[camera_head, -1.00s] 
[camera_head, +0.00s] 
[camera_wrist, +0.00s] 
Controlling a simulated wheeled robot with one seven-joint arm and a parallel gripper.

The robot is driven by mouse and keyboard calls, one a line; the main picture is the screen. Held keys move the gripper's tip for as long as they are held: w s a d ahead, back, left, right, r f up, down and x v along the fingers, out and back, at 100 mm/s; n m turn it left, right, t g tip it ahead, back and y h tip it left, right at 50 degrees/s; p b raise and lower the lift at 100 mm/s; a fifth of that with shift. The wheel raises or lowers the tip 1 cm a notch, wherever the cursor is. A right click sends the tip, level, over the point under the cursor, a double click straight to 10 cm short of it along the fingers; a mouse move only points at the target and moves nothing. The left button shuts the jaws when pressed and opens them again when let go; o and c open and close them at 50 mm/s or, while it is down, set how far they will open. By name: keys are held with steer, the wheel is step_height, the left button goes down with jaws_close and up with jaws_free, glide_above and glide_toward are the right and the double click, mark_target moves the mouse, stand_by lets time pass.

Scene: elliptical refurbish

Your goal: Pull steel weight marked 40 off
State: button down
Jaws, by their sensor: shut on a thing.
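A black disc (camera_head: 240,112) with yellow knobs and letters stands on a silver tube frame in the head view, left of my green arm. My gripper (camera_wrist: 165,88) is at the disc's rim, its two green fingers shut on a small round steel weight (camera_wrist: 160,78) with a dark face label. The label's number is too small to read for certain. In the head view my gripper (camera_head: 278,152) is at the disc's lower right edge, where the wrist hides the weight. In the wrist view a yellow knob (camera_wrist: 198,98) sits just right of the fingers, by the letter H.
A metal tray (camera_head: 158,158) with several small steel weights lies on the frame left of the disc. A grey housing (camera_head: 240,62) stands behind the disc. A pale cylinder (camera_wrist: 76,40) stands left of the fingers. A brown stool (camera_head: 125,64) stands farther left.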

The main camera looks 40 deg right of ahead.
+++
Your goal: Go through the data above and find the lines with the word "robot". Copy each of those lines.

Problem solution:
Controlling a simulated wheeled robot with one seven-joint arm and a parallel gripper.
The robot is driven by mouse and keyboard calls, one a line; the main picture is the screen. Held keys move the gripper's tip for as long as they are held: w s a d ahead, back, left, right, r f up, down and x v along the fingers, out and back, at 100 mm/s; n m turn it left, right, t g tip it ahead, back and y h tip it left, right at 50 degrees/s; p b raise and lower the lift at 100 mm/s; a fifth of that with shift. The wheel raises or lowers the tip 1 cm a notch, wherever the cursor is. A right click sends the tip, level, over the point under the cursor, a double click straight to 10 cm short of it along the fingers; a mouse move only points at the target and moves nothing. The left button shuts the jaws when pressed and opens them again when let go; o and c open and close them at 50 mm/s or, while it is down, set how far they will open. By name: keys are held with steer, the wheel is step_height, the left button goes down with jaws_close and up with jaws_free, glide_above and glide_toward are the right and the double click, mark_target moves the mouse, stand_by lets time pass.

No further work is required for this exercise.